Designers are judged on their past portfolio, their value is often (perhaps wrongly) judged by the quality and beauty of solutions they’ve designed before. Sharing the how is like asking a magician to reveal the secrets of a trick – and so often, the secret is hard to articulate. Uncanny and beautiful insight is the result of seemingly unproductive work, false starts, idle exploration, and a spark where it all comes together. Sorry, Ms MBA, I don’t know how to put that into Excel for you. Our results must speak for themselves. Explaining the how gets messy, fast, and Consultants just don’t tolerate it well.
How to make it work together: Stare your consultant dead in the eye and repeat after me: Magic. Share your tools, share your frameworks, share the methods you love.
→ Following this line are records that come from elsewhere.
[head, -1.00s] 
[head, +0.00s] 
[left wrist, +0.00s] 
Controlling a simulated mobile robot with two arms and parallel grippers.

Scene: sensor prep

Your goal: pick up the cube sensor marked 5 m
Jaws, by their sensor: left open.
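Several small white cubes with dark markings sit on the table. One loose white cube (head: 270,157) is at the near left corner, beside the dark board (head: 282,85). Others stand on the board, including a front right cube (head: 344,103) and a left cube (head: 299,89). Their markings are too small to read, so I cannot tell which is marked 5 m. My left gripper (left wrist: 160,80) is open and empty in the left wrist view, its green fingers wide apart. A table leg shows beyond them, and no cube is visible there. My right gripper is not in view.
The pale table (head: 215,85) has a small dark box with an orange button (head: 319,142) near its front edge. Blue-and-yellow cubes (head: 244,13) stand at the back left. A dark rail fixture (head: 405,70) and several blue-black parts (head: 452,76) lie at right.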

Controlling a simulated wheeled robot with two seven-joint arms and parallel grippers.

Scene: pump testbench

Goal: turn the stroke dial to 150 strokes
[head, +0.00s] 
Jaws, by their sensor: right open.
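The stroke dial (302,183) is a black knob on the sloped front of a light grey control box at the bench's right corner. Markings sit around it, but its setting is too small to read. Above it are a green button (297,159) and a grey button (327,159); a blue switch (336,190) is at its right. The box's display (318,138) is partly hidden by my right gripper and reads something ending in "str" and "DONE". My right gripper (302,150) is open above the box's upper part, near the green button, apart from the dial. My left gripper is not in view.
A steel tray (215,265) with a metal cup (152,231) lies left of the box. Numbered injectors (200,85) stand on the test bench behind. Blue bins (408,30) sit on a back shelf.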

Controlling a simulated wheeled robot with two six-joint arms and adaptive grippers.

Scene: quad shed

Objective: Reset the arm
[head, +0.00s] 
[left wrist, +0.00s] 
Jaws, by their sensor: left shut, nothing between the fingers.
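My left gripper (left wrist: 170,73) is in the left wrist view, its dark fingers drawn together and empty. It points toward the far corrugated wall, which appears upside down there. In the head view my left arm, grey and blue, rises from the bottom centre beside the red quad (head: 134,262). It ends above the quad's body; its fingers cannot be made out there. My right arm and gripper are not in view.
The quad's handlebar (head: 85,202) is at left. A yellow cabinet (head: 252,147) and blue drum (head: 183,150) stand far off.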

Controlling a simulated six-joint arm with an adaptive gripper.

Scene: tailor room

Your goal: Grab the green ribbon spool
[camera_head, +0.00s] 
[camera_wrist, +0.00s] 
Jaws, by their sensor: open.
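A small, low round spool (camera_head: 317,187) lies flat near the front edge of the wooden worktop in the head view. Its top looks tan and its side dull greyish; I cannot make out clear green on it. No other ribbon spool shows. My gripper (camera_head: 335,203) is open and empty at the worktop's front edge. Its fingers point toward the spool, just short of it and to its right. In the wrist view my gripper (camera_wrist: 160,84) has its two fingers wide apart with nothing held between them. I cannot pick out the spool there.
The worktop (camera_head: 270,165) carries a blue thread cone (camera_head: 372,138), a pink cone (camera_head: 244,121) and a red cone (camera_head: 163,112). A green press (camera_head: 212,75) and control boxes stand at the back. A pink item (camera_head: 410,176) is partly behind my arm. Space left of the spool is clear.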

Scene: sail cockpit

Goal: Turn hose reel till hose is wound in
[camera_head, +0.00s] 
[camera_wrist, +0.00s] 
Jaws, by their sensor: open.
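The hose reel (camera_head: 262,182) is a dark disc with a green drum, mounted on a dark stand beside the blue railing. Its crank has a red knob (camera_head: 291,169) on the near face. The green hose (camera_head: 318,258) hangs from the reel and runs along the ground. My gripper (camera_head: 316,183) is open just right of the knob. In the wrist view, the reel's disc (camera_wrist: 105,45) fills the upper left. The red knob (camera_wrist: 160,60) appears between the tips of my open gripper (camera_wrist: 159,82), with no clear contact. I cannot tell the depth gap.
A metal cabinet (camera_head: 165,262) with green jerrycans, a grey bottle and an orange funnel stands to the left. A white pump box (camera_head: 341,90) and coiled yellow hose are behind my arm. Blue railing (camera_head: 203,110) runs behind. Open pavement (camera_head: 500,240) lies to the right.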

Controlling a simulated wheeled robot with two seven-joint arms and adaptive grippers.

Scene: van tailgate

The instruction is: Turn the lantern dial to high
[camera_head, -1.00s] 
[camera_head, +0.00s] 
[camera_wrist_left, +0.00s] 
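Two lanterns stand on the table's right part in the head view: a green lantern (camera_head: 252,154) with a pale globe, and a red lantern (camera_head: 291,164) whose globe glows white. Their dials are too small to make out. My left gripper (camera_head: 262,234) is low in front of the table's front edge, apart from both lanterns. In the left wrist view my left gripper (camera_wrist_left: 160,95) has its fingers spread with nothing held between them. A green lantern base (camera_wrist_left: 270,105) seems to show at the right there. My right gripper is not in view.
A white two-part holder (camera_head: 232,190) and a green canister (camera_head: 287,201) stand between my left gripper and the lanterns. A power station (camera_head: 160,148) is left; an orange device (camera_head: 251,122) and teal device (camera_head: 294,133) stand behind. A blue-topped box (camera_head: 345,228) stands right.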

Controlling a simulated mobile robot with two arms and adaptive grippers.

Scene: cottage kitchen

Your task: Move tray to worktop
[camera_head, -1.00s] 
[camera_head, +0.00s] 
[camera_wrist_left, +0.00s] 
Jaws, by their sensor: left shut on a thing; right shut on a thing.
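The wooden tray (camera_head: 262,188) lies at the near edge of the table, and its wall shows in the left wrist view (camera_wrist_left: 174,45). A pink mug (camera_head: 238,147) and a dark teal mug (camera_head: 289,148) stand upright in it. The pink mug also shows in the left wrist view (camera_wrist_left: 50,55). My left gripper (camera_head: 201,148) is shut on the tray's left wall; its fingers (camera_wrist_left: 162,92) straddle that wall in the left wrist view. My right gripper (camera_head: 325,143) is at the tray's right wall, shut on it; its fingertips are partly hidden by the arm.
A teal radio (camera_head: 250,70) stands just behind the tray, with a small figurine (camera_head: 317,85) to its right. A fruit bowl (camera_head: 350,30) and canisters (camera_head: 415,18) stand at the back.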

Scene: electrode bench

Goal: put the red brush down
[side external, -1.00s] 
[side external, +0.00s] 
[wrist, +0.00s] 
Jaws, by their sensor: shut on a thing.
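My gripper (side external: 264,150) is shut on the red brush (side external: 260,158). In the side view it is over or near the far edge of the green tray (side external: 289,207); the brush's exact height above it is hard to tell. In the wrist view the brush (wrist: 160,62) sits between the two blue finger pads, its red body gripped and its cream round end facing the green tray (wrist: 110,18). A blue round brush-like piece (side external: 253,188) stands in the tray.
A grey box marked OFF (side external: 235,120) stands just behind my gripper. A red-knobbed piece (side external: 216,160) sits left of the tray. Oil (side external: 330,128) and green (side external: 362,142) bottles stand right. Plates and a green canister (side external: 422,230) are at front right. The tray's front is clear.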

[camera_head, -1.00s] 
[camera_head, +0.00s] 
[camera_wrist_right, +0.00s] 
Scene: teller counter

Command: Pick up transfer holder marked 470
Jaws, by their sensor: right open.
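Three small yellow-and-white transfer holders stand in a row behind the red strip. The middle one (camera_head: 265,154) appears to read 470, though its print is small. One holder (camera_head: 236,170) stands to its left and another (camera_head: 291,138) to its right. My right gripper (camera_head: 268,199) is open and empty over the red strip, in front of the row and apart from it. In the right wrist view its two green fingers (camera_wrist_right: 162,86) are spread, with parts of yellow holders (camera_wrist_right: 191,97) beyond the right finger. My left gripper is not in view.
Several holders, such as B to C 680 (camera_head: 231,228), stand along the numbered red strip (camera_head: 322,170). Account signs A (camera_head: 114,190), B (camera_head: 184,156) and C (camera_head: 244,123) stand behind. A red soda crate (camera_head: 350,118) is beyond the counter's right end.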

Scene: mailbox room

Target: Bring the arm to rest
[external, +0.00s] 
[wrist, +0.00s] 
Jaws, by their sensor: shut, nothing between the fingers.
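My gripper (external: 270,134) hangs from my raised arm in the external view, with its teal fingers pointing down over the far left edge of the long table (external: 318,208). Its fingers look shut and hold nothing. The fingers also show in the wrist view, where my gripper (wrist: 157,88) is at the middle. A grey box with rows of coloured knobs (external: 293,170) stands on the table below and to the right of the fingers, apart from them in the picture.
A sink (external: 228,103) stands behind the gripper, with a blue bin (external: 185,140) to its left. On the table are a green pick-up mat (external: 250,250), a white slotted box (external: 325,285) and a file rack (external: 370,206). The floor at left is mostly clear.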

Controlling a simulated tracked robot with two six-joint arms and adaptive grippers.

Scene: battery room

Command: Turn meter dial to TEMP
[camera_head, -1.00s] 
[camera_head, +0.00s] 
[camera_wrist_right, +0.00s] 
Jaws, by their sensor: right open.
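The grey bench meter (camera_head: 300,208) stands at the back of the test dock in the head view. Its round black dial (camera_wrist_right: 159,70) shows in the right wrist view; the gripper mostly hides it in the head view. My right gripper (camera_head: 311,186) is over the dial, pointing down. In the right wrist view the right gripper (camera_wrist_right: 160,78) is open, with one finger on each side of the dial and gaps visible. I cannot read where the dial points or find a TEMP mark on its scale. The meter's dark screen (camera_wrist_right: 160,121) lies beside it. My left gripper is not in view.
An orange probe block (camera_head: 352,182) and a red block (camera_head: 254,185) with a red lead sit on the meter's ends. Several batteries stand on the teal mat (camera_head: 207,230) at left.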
They will respect you for it, and you may think they will steal your magic, but if you give them an opportunity to work their own unique brand of magic mushrooms, they will tell the story of how your complex spells create value that matters to your business clients. With a little trust, and a lot of mushrooms, the magic will multiply. For profit.
Oooh that’s so pretty
Take the compliment. You’re not tripping.
The underlying cause: See above. Consultants can tell a story, but can’t visualise their way out of a dark room. My wife’s attempts at slides have nearly made me OD to escape. They know how bad they are, and they have an innate respect for what we do: tell a compelling story in a beautiful, simple and human way, with or without words.
How to make it work together: Revel in your superiority, then realise you alone have the power to take their narrative of words and elevate it to an epic work that resonates with a client’s logical and emotional needs. Music and lyrics, together in harmony.
Conclusion
When I started I was clueless, frustrated and didn’t understand how this management consultancy thing worked. But what I did have were supportive leaders and peers, who when I asked for help, were willing to guide and teach. Steal from their playbook, because they’re actively trying to assimilate yours.